** Input **

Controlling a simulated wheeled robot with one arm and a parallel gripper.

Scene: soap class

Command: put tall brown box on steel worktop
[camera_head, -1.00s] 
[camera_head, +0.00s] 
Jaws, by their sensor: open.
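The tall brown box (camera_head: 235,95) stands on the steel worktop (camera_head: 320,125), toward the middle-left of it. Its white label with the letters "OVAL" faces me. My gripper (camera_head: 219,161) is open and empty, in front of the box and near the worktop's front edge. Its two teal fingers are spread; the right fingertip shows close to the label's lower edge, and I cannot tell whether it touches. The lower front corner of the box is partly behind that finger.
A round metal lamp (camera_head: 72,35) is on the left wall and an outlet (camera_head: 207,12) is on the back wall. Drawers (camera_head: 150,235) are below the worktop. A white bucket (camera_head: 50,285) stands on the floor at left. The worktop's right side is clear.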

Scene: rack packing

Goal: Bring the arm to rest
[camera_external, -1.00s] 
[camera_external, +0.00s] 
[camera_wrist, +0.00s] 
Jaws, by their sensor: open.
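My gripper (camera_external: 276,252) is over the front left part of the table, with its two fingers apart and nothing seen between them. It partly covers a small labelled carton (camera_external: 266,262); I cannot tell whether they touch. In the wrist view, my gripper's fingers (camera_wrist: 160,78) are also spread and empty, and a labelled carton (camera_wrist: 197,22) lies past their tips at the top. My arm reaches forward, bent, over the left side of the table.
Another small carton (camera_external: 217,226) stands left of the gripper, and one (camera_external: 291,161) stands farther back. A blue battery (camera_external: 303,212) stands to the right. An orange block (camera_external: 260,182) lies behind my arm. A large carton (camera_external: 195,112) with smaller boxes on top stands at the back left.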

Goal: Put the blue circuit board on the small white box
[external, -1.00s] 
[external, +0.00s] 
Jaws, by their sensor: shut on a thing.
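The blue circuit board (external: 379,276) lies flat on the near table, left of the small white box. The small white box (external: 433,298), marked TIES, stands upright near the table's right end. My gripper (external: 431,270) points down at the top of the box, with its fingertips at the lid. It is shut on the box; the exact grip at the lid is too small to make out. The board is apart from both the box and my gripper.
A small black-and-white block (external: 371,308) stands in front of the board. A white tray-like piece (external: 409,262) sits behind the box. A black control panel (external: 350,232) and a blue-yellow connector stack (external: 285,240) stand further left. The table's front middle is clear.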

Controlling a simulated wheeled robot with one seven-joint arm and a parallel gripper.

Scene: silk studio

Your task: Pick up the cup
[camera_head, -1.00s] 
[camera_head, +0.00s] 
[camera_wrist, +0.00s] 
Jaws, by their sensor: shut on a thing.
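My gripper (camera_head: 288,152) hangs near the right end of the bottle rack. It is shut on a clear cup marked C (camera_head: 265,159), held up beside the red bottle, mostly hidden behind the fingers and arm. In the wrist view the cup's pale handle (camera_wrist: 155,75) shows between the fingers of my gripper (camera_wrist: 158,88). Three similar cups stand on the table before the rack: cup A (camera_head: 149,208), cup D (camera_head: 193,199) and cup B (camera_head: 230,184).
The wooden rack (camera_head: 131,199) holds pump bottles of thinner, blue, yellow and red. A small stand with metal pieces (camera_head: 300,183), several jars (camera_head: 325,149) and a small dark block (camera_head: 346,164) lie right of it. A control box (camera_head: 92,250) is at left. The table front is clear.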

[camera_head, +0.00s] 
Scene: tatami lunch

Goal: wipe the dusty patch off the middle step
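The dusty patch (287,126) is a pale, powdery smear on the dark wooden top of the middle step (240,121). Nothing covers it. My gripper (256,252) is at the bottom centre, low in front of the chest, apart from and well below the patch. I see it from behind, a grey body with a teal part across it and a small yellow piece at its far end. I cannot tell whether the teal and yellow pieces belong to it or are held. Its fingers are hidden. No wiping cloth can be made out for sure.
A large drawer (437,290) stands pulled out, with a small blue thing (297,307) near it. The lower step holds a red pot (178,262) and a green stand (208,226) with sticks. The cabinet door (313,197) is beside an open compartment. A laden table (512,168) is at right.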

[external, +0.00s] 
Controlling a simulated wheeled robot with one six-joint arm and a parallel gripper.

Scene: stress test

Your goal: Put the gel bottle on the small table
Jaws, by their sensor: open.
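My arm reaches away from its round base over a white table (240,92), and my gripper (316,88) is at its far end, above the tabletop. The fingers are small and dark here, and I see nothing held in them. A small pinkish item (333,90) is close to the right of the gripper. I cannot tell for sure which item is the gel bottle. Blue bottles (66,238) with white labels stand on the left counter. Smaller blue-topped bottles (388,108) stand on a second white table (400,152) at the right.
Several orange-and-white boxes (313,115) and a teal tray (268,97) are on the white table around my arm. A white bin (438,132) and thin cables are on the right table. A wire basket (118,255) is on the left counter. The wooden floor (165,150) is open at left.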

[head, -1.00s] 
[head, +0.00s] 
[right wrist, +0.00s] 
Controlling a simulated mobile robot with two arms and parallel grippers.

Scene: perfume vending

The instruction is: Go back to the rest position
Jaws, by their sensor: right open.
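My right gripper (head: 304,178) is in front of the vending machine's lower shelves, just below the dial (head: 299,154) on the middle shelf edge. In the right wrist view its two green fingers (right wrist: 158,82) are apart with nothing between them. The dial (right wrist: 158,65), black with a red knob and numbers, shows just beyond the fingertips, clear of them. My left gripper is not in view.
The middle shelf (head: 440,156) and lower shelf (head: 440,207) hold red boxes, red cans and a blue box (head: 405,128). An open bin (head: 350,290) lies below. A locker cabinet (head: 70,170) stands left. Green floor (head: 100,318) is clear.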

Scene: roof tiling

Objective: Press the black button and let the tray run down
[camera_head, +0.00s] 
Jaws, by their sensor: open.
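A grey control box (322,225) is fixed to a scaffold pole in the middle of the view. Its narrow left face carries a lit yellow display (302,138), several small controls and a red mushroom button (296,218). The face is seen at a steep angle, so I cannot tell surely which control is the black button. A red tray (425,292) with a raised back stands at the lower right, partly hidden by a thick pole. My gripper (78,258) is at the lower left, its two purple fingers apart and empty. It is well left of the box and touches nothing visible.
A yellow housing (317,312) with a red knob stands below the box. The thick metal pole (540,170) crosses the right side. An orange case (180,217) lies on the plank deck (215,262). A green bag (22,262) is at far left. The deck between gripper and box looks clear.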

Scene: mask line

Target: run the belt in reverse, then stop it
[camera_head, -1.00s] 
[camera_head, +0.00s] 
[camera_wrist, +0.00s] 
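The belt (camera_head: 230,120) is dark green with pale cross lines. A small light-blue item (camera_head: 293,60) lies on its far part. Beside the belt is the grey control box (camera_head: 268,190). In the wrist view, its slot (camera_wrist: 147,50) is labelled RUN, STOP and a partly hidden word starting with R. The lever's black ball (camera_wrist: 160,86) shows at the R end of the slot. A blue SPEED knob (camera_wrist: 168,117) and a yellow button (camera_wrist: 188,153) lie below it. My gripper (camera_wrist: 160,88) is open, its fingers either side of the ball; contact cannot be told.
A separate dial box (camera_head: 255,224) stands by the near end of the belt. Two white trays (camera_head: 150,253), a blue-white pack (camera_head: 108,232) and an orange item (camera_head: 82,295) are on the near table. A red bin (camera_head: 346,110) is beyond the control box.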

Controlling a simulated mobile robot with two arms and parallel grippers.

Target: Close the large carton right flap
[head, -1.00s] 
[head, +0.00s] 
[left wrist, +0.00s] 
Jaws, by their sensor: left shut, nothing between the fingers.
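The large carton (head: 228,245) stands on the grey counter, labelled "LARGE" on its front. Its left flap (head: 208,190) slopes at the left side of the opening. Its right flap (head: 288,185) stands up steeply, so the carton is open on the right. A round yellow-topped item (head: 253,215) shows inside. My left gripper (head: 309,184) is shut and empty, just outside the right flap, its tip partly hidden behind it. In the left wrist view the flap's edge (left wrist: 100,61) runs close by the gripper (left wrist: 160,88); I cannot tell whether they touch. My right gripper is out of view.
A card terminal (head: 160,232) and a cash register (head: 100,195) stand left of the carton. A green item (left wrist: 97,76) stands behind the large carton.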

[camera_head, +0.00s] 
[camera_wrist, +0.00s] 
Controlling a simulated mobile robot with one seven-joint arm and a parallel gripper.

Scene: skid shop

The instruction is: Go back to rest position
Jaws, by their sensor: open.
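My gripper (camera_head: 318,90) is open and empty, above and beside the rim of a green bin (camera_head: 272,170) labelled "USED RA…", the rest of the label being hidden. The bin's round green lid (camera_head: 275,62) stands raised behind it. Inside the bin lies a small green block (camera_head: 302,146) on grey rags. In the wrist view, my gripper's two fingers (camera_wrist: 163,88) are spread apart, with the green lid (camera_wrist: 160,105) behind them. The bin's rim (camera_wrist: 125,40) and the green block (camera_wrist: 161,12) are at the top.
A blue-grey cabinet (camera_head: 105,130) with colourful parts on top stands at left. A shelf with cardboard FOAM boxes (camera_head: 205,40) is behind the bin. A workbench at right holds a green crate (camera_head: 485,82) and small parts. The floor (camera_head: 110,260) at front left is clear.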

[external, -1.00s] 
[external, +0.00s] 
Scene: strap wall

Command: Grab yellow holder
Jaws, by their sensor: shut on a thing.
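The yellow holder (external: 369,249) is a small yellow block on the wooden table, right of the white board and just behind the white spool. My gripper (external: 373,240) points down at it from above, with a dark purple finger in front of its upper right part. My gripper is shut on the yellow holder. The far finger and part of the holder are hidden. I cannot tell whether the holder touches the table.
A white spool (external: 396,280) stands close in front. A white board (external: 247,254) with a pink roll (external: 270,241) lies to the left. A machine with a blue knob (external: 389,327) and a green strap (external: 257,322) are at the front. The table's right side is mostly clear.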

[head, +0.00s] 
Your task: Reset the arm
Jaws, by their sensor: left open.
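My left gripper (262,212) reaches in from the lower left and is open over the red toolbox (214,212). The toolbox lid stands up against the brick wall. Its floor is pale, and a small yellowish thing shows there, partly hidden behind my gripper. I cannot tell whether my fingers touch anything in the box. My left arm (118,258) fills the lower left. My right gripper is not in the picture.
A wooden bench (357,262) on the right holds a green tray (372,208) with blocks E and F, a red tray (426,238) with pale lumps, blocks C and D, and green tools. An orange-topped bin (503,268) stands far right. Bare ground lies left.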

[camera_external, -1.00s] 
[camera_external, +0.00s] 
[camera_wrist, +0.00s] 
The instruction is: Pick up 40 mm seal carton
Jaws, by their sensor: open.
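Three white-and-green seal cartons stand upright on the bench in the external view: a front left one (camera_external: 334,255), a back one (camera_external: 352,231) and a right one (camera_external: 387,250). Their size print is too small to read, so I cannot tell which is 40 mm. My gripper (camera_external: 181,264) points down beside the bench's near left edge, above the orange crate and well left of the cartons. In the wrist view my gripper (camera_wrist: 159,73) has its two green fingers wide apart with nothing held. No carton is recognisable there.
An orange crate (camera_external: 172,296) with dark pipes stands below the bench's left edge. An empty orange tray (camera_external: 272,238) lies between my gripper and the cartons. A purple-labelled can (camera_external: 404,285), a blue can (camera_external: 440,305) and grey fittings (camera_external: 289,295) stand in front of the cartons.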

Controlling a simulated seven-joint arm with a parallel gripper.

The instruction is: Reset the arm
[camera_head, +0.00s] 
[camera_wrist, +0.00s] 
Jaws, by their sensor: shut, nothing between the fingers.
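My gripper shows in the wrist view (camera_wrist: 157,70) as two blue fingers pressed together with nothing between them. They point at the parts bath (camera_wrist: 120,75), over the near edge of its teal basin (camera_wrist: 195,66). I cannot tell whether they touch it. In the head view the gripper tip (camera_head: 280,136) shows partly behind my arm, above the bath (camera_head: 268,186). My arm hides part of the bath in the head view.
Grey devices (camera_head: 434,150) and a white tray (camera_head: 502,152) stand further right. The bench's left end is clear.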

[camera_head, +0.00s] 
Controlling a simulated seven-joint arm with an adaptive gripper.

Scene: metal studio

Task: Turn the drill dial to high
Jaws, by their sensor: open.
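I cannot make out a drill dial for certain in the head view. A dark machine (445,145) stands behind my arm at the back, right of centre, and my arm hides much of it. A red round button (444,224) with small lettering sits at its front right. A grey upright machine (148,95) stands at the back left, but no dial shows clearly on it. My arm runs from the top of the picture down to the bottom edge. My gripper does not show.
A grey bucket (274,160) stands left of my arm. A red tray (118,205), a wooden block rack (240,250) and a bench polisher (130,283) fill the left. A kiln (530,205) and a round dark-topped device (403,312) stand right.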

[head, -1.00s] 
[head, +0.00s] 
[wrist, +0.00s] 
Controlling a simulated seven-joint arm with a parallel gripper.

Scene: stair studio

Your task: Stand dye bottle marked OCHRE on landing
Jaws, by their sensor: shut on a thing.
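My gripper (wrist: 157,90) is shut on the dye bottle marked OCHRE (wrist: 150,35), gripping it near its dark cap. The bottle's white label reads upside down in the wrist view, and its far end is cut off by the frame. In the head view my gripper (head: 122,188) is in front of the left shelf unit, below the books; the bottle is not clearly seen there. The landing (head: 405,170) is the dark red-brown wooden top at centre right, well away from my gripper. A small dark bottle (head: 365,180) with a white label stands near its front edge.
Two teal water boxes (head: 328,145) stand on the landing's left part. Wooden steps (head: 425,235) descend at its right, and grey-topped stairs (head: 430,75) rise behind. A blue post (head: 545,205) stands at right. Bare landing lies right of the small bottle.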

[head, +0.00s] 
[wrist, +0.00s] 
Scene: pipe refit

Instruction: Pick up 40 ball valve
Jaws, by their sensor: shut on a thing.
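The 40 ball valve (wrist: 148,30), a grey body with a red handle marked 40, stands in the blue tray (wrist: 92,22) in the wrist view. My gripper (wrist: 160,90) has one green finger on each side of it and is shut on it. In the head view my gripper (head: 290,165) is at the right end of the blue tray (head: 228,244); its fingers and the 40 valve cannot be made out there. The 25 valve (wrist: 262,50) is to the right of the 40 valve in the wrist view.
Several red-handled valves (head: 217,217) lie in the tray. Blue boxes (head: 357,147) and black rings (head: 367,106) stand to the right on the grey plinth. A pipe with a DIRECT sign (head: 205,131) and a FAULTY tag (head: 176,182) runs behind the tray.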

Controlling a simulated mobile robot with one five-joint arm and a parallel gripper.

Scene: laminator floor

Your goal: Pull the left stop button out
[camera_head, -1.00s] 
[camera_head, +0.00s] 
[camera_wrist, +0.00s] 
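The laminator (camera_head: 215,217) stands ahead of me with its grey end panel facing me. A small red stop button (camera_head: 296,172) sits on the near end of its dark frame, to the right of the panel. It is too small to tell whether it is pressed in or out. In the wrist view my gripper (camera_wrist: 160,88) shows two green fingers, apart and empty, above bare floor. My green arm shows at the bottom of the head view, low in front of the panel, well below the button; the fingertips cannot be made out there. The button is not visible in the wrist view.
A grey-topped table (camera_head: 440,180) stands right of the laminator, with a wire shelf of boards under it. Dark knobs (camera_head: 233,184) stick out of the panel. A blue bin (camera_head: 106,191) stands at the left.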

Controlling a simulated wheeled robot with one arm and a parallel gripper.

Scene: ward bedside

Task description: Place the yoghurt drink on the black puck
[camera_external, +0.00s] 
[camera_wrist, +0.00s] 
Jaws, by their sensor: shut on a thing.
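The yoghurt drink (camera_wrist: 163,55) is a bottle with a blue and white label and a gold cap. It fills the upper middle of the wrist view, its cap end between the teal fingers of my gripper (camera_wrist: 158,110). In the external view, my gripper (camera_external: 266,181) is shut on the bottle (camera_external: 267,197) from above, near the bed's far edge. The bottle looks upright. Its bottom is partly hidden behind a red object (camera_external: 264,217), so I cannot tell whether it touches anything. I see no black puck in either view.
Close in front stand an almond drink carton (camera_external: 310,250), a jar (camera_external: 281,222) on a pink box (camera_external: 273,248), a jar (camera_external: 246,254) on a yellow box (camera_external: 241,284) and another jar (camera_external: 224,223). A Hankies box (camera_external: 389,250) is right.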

** Instructions to follow **
Report the number of lines in the listing above that include the word "position", and nothing else.

** Reply **
2